Mark Palmer before a visit to Gladys

Mark Palmer after a visit to Gladys

Mark Palmer visited Hunt’s hairdresser Gladys for a £114 haircut. The before (left) and after (right) results are pictured

Now in his mid-70s, Peter arrived in the UK in the 1960s from Cyprus. When it comes to charging, he’s in a different league to Gladys. He’s just put his prices up from £12 to £15 and feels so bad about it that he’s pinned a notice of apology on a mirror.

I can be in and out within 15 minutes. That’s if Peter is not in the mood for a chat or, rather, an argument. Politically, he is to the left of Jeremy Corbyn.

He’s also a connoisseur of single malt whisky, largely from his wife’s homeland of Scotland. He keeps 12 bottles on a shelf above the washbasin and insists that you join him for a dram even if your appointment happens to be at 9.30am.

We never discuss the weather. Instead, Peter offers a full-on defence of socialism as if addressing an RMT union rally. Mention Margaret Thatcher, as I habitually do just to get some fresh blood coursing through his veins, and he barks: ‘Maaarrrk, are you crazy?’

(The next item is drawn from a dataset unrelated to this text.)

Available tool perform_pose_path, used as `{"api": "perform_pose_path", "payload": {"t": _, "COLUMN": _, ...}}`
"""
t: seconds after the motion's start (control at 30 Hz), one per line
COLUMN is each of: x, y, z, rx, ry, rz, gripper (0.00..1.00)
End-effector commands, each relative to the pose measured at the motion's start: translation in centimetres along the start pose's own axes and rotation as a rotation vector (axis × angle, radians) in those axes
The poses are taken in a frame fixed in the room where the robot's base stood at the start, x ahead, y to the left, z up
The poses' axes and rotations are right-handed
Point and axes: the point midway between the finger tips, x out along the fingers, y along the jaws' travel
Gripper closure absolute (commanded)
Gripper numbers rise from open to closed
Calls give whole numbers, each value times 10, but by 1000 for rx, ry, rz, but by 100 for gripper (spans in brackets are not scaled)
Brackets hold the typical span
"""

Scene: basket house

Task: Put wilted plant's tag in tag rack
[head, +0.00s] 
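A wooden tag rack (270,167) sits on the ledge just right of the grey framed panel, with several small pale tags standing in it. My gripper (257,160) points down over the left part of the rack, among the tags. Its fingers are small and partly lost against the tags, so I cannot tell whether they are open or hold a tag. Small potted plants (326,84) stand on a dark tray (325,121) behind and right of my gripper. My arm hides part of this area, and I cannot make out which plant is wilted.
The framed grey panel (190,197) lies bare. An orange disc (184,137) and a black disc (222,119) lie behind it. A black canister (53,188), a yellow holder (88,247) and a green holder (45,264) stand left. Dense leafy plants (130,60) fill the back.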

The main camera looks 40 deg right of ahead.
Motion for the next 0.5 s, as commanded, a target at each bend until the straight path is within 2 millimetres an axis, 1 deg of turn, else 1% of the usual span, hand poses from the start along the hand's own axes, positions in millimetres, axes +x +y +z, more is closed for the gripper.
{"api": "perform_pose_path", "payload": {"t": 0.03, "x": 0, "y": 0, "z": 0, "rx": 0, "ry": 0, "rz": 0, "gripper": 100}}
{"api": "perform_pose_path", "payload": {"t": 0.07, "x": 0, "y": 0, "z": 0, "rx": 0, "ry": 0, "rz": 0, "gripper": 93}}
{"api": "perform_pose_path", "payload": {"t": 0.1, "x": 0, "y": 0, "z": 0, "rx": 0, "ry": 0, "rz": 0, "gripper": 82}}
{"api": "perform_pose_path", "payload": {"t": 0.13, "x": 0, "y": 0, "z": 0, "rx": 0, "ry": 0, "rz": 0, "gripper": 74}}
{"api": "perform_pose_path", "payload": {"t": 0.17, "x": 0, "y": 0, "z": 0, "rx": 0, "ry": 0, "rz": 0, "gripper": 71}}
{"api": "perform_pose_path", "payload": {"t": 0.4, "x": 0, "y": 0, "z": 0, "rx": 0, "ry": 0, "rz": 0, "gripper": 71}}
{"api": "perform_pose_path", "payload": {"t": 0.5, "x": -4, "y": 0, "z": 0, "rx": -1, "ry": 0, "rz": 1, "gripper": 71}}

And if I suggest that, perhaps, it might have been best to have stuck with Boris, the scissors move dangerously close to my temples as he shouts: ‘Maaarrrk, have you lost your mind?’

My interactions with Gladys are placid in comparison.

We’re almost finished. I’ve been given a quiff — and I haven’t had one of those for 40 years. Gladys decides I don’t need any product but applies some serum to ‘give a bit more of a glow’. It’s the last ritual before I hand over a huge £114.

But I still have one important question to ask: ‘I gather you cut Jeremy Hunt’s hair and I wonder…’

Naturally, Gladys takes a sharp pair of scissors to this particular conversation. ‘I’m sorry but I cannot comment,’ she says, ‘Not at all.’